The picture on this page is of the St. Augustine northern mooring field on a “busy” summer Friday evening. It looked the same Saturday and Sunday. In spring and fall transient season I’m sure it’ll be busier, but I wouldn’t want to spend 20 bucks a night to deal with all the problems. This is a place where we prefer to neither anchor nor take a mooring. I pay more and stop in Camachee Cove Yacht Harbor, a very nice protected marina with loaner cars, several restaurants nearby and a new Publix being built within walking distance. It’s only a two mile walk to the historical section of town if you don’t want a loaner car, and a few minutes’ walk to the ocean beach. And when the wind howls we listen on the VHF to all the troubles people are having as they heave around on the moorings out in the wild waters and watch other boats swing dangerously close.

Camachee Cove also has a yacht yard that we really appreciate and regularly use.
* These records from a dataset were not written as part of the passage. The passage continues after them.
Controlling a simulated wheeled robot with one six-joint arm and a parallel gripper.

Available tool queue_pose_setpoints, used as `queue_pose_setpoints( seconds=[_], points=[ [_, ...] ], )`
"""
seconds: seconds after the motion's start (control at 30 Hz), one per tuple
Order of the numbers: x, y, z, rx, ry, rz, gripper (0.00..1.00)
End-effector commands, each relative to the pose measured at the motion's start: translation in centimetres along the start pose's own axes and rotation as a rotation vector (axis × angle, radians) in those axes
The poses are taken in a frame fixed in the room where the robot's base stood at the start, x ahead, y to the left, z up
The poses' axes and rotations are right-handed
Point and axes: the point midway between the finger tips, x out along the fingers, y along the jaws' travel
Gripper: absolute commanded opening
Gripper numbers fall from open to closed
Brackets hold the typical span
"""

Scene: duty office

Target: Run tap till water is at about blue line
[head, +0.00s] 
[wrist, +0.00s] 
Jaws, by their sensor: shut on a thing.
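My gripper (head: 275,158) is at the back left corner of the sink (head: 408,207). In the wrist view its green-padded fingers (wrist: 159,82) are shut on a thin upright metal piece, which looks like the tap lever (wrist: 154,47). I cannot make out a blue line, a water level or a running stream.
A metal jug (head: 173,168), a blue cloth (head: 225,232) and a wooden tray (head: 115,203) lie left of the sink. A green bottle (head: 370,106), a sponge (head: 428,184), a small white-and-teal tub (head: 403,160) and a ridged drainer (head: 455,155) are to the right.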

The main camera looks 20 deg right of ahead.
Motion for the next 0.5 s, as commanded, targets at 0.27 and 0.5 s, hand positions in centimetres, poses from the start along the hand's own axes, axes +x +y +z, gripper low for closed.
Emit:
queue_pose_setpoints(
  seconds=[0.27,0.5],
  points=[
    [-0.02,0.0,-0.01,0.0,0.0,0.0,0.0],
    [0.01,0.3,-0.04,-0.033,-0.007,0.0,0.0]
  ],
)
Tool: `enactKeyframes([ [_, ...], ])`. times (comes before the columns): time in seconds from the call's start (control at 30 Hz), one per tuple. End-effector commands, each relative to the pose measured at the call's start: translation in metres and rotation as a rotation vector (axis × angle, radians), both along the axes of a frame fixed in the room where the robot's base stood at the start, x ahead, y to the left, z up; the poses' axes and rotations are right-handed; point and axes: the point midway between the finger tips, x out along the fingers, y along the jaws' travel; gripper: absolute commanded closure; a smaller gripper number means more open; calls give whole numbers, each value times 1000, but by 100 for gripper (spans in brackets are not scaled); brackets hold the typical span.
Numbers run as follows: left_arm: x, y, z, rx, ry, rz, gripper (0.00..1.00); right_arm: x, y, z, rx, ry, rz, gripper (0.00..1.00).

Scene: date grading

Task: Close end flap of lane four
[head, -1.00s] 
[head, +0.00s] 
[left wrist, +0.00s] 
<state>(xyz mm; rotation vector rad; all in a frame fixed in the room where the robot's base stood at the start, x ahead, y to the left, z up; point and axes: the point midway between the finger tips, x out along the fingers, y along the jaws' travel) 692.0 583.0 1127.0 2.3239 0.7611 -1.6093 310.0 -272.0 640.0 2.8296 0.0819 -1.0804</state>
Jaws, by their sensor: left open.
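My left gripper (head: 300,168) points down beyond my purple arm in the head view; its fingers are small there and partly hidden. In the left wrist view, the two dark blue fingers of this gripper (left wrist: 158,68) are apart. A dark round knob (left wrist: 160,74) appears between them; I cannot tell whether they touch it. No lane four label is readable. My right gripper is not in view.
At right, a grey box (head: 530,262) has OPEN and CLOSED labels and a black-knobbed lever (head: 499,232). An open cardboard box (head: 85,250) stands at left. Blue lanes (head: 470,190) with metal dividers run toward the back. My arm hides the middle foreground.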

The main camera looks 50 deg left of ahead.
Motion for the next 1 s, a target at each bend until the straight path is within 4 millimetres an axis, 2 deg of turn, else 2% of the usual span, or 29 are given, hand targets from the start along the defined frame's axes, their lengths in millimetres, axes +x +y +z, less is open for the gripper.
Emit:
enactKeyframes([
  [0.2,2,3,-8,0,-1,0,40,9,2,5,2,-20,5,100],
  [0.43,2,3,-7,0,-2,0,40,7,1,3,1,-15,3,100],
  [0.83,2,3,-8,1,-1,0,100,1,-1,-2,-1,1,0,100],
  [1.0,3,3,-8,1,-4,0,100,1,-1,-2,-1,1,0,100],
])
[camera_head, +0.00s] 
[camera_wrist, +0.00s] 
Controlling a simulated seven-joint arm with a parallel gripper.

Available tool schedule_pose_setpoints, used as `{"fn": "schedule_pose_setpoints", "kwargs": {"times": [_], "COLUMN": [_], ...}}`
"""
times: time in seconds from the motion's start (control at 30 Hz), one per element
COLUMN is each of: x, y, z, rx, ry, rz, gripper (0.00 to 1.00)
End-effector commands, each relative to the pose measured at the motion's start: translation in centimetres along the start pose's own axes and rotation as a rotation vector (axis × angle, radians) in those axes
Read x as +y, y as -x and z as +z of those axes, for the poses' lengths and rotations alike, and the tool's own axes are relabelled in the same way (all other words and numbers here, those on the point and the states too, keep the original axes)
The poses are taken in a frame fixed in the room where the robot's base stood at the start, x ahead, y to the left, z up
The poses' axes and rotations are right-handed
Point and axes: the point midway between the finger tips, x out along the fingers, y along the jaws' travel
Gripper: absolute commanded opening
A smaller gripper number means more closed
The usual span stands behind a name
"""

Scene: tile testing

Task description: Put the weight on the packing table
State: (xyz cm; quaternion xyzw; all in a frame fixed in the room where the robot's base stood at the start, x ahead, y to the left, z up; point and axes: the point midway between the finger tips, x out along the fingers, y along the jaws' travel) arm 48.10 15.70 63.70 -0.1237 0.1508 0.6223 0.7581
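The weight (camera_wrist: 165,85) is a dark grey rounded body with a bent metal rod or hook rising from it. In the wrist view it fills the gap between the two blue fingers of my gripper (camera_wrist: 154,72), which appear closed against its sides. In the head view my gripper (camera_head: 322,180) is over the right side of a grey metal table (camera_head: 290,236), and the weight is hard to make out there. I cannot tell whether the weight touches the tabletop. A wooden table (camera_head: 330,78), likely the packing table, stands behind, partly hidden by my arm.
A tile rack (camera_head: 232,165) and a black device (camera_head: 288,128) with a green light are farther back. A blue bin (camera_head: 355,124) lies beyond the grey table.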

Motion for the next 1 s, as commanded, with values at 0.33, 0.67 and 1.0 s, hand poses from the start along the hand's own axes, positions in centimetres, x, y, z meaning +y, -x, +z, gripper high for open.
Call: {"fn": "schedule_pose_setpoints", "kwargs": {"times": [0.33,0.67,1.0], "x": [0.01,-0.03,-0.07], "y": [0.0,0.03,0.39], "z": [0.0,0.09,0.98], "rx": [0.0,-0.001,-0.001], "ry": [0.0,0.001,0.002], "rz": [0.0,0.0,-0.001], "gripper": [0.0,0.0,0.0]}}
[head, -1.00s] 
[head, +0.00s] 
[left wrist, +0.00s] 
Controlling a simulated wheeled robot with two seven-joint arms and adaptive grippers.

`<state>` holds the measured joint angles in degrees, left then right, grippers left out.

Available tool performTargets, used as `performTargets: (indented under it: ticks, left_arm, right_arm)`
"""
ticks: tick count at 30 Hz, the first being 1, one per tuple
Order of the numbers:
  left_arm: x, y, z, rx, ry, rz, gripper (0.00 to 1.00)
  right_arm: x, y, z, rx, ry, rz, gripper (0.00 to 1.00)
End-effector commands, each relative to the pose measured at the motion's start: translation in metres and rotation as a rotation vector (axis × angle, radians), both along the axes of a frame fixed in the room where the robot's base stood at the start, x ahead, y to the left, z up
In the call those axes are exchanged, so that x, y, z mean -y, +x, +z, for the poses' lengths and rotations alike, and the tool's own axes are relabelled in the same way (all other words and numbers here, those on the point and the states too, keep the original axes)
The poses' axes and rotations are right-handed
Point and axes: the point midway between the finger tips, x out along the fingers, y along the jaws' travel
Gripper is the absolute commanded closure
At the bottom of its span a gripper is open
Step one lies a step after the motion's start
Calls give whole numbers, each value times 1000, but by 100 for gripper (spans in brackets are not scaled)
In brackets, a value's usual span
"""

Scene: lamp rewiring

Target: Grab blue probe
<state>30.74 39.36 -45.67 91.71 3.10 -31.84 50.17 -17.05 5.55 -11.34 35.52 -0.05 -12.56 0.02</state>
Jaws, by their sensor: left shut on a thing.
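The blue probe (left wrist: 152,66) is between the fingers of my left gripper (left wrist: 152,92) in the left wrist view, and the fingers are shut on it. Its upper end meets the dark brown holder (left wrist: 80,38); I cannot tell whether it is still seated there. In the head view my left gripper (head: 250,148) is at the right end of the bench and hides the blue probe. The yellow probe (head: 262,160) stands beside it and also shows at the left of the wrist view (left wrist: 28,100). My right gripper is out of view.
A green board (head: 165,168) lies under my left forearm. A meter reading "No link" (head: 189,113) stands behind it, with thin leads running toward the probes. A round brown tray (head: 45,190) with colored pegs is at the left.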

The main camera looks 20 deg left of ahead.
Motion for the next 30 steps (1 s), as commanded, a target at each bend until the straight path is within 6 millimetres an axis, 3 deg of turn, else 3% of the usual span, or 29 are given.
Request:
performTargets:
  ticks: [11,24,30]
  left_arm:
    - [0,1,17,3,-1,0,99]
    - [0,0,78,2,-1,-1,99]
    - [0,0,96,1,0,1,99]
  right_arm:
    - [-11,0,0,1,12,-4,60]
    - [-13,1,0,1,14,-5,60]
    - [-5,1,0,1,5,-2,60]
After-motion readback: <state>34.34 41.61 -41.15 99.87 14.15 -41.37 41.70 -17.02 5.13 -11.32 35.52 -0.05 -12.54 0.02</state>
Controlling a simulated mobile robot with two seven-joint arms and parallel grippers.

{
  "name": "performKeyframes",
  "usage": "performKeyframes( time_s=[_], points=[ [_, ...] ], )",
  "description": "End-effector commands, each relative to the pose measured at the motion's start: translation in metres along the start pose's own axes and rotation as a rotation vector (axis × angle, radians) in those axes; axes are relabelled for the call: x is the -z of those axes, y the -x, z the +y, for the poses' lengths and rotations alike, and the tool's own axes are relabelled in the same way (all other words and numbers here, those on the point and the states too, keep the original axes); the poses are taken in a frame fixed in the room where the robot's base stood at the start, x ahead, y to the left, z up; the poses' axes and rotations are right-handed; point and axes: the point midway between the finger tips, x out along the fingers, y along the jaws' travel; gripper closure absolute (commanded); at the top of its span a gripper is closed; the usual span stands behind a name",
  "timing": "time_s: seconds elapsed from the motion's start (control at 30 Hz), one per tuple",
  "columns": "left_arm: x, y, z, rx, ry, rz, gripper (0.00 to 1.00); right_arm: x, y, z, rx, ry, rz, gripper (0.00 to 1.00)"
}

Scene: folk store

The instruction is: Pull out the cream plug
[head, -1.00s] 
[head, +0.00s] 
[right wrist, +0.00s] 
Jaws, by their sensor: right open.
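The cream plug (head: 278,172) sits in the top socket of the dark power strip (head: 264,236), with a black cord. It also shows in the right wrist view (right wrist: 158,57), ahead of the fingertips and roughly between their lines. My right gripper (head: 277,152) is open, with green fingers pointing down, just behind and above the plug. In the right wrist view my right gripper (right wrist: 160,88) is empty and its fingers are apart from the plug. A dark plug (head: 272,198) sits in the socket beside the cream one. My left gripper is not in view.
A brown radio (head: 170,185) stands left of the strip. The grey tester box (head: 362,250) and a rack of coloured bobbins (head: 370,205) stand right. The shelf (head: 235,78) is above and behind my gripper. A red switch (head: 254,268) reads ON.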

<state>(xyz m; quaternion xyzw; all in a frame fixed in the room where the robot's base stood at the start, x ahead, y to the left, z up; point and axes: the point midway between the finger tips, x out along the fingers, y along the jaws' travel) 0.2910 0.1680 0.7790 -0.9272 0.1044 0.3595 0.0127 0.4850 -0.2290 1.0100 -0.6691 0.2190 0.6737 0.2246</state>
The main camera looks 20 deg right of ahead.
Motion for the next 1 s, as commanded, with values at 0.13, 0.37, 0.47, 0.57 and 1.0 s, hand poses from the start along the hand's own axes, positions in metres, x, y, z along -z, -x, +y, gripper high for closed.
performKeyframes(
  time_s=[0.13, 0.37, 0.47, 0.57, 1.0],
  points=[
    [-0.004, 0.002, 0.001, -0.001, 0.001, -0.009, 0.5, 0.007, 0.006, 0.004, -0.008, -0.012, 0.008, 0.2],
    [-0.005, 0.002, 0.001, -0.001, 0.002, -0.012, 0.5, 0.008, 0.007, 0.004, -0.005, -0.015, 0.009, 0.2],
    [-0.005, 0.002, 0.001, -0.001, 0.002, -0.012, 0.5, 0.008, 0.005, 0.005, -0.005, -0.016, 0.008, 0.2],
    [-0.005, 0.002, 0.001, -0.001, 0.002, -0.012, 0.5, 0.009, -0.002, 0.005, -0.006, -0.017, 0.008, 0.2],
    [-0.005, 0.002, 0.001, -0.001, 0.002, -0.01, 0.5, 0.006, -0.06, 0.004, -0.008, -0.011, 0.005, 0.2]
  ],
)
In the past we’ve seen boats from the anchorage area limp in for work after blows or even calm weather dragging situations. I suppose the skippers were at that point wishing they’d paid for a secure marina rather than “saving money.” It’s a matter of preference; ours is to go to that marina in this area. In other places we anchor out. The marina costs more than anchoring or taking a mooring, but we have far more benefits and can feel safe and relax.

Mooring fields are a matter of preference for some, a necessity to others, and denial of rights and privileges and denial of a way of life to others. There isn’t one easy answer, and it varies with where you are. Also, things can change quickly, so much so that you should check for later developments on anything I’ve mentioned here. BoatUS has been alerting its members as mooring issues arise so that we can voice our concerns, whatever they are. If you feel that have no concerns, you may want to take another look.